Panel Paper: Polygamous Households and Intrahousehold Bargaining: Evidence and Policy Implications from Mali and Tanzania

Tuesday, June 14, 2016 : 3:45 PM
Clement House, 3rd Floor, Room 04 (London School of Economics)

*Names in bold indicate Presenter

C. Leigh Anderson, University of Washington, Evans School of Public Policy & Governance, Travis Reynolds, Colby College and Joshua D Merfeld, University of Washington
In contrast with previous economic theories of the household, current research suggests that households do not act as a single unit, but rather that the allocation of resources within a household is a function of the characteristics of the household and its members. Specifically, theory predicts that the bargaining power of a wife within the household is a function of the woman’s best outside option—or reservation utility (Manser and Brown, 1980; McElroy and Horney, 1981). While McElroy and Horney (1981) consider the ratio of males to females in the marriage market as a measure of the woman’s best outside option, other factors affecting the quality of a woman’s exit options include financial and human capital. The greater is a wife’s reservation utility, the higher are her hypothesized bargaining power and share of resources within the household.

While this outcome is interesting—and likely welcomed—in its own right, a bigger implication for development policy concerns how the wife spends her increased resources. If a wife and husband spend marginal income in the same way, then this shift in resource allocation has no effect on household welfare. However, if women have differing preferences from men and therefore spend resources differently, the implications of this change in bargaining power for household welfare can be substantial. Hoddinott and Haddad (1995) and Gummerson and Schneider (2013), for instance, find that increasing a woman’s share of household income increases the share of income spent on food and decreases the share spent on alcohol and tobacco. A long line of evidence suggests that increasing women’s bargaining power improves household outcomes more broadly, including the nutritional status of children (Bhagowalia et al, 2010; LÚpine and Strobl, 2013), infant feeding practices (Malapit et al, 2013; Malapit and Quisumbing, 2015), and child education (Duflo, 2003; Quisumbing and Maluccio, 2003). These results suggest a policy lever to improve household outcomes: increasing the bargaining power of women through increasing their relative assets such as land rights, education, and health.

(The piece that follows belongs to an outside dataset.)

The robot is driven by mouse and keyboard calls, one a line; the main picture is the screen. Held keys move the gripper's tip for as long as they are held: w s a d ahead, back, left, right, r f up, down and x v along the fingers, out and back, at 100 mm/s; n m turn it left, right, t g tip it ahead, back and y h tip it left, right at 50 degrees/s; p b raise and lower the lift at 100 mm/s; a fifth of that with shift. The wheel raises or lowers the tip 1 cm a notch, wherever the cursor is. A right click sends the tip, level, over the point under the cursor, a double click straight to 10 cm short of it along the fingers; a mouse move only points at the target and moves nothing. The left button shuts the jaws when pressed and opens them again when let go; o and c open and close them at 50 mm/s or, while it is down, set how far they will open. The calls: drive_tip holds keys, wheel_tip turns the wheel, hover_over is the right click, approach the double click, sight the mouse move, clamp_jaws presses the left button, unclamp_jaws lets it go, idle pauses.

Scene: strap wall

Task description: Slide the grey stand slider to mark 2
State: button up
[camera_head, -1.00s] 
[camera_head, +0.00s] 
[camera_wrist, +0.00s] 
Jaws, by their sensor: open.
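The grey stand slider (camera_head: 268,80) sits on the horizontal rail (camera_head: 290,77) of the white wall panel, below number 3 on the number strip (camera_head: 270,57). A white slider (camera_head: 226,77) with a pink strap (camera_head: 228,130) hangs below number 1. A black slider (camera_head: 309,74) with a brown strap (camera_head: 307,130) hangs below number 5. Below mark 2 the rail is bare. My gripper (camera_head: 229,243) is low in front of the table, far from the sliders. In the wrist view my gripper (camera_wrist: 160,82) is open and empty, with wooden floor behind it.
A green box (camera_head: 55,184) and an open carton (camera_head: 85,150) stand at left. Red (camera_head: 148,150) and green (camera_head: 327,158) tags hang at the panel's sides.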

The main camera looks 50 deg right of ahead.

However, it is not clear if these findings apply in all contexts. To explore this question, we look at household decision-making in both monogamous and polygamous households in Mali and Tanzania. Using a unique dataset that surveys husbands and wives separately, we analyze how characteristics of the households and their members affect decision-making authority. Given the differences in gender norms inherent to monogamous versus polygamous households (Mabsout and van Staveren, 2010), there are reasons to believe that the characteristics affecting bargaining power may differ across these households. Initial results suggest that it is the husband’s characteristics, such as education, rather than the wife’s, that explain variation in bargaining power among polygamous households. If this holds, the most effective policies to improve household outcomes may also differ for polygamous households versus monogamous ones. Specifically, if women’s exit options are limited or weakened by the ability to have multiple wives, it may be more effective to target women in monogamous households but men in polygamous households.